== PROVIDED MATERIAL

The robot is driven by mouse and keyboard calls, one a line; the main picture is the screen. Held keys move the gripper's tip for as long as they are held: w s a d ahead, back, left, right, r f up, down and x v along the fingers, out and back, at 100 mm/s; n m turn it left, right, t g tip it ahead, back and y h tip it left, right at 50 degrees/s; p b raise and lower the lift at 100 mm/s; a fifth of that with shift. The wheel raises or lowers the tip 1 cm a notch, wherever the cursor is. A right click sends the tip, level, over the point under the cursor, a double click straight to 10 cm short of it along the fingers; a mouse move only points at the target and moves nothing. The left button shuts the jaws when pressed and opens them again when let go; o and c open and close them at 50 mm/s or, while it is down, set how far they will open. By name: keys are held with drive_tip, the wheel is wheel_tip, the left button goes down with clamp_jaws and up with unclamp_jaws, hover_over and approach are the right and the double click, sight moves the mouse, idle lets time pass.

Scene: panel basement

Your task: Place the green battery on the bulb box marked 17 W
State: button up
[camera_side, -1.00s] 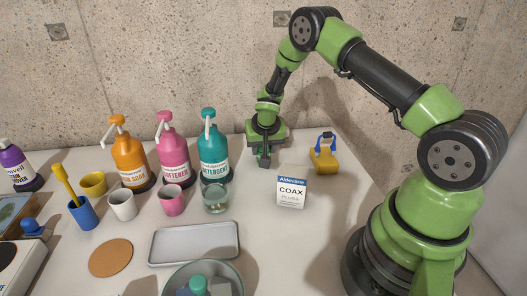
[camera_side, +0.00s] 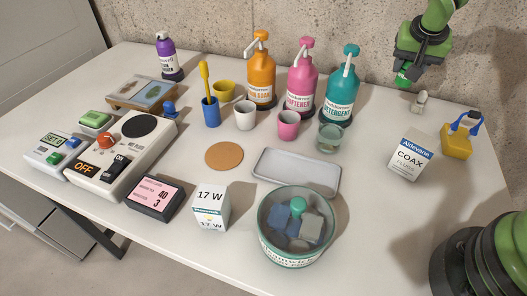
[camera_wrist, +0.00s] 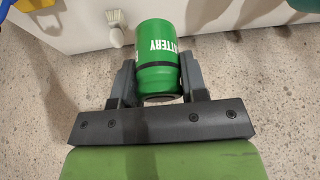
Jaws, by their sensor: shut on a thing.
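The green battery (camera_wrist: 158,60) is held between the two fingers of my gripper (camera_wrist: 158,88) in the wrist view, its lettering showing. In the side view my gripper (camera_side: 408,70) is at the upper right, raised above the table's back, with a bit of the green battery (camera_side: 402,78) showing below it. The bulb box marked 17 W (camera_side: 210,207) stands upright at the table's front, well left of and below my gripper in the picture. Its top face looks bare.
A grey tray (camera_side: 297,172), coaster (camera_side: 224,156), cups, pump bottles (camera_side: 303,80) and COAX box (camera_side: 411,156) stand behind.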

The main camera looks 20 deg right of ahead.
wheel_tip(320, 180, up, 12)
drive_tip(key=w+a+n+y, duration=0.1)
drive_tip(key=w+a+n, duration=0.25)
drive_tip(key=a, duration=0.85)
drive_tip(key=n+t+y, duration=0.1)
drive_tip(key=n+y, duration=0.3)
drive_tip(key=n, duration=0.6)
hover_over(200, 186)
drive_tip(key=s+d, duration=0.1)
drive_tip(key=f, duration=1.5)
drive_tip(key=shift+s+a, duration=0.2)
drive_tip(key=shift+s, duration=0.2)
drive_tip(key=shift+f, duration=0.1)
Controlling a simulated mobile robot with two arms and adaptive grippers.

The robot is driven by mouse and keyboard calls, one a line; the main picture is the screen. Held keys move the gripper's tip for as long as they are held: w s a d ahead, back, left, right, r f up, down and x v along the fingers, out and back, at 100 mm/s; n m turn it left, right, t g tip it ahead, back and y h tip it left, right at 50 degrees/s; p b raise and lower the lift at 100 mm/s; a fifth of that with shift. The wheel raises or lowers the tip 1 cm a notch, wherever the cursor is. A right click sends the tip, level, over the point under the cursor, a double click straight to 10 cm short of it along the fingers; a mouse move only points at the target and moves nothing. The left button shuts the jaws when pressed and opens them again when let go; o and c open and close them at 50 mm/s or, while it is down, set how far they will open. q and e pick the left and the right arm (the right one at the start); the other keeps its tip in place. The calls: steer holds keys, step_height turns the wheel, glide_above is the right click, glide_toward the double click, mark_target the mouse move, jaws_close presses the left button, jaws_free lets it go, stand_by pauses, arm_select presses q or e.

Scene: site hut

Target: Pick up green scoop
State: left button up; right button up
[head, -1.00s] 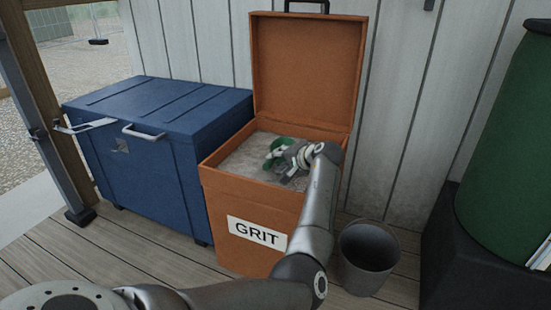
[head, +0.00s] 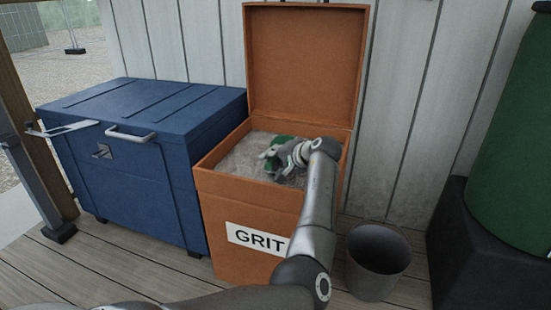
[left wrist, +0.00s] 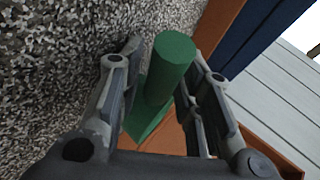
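The green scoop (head: 281,142) lies on the grit in the open orange grit bin (head: 228,194), partly hidden behind my left gripper (head: 272,163). In the left wrist view the scoop's round green handle (left wrist: 172,65) stands between the two fingers of my left gripper (left wrist: 162,72). The fingers are spread, one on each side of the handle, with a narrow gap showing on the left side. Contact on the right side is hard to tell. The far part of the scoop is hidden. My right gripper is not in view.
The bin's raised lid (head: 305,68) stands behind my arm, and its walls surround the gripper. A blue chest (head: 145,180) stands close on the left. A dark bucket (head: 378,262) is on the floor at right, and a green barrel (head: 515,150) stands on a black base.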

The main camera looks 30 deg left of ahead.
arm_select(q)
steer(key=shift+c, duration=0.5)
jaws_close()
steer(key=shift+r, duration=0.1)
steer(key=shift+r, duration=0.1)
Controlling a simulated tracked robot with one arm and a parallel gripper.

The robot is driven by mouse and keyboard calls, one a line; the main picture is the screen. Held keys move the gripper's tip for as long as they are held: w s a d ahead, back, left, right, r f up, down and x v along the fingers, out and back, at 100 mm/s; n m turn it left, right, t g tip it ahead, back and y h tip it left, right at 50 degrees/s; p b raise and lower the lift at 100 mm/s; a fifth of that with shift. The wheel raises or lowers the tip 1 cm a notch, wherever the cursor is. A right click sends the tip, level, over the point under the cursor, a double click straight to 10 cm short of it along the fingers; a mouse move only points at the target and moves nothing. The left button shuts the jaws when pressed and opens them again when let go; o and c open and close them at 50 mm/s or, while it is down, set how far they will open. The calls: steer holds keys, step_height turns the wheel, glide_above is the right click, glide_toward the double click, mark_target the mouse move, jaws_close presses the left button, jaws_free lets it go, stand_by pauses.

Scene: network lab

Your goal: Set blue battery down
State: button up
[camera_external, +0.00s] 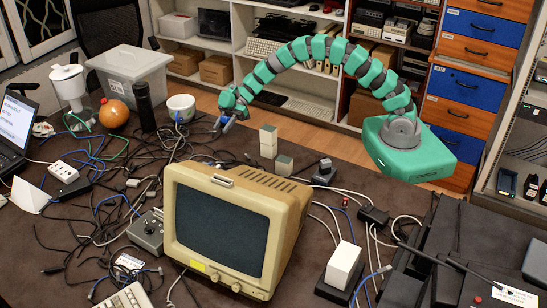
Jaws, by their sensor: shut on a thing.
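My green segmented arm reaches left across the back of the table, and my gripper (221,126) points down at its left end. A small blue thing shows between the fingers, consistent with the blue battery (223,119); the fingers partly hide it. The gripper is shut on it. It is to the right of the white bowl and left of the pale upright blocks. At this size I cannot tell whether the battery touches the brown table (215,146) or hangs above it.
A white bowl (181,107) and a dark bottle (143,106) stand left of my gripper. Pale blocks (268,141) stand to its right. A beige monitor (235,225) fills the table's middle front. Cables clutter the left side. Some bare brown surface lies near the gripper.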

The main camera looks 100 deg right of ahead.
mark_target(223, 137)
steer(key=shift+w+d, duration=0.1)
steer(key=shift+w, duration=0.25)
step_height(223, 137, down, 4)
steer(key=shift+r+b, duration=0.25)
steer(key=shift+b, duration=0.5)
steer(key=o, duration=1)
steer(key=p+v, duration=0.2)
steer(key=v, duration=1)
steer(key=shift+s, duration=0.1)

====

▶ _WHAT THE TASK ASKS_
Take the lines above starting at the one containing "Scene: network lab" and ending at the one containing "[camera_external, +0.00s]", and print them again exactly, without pictures.

▶ _WRITTEN RESPONSE_
Scene: network lab

Your goal: Set blue battery down
State: button up
[camera_external, +0.00s] 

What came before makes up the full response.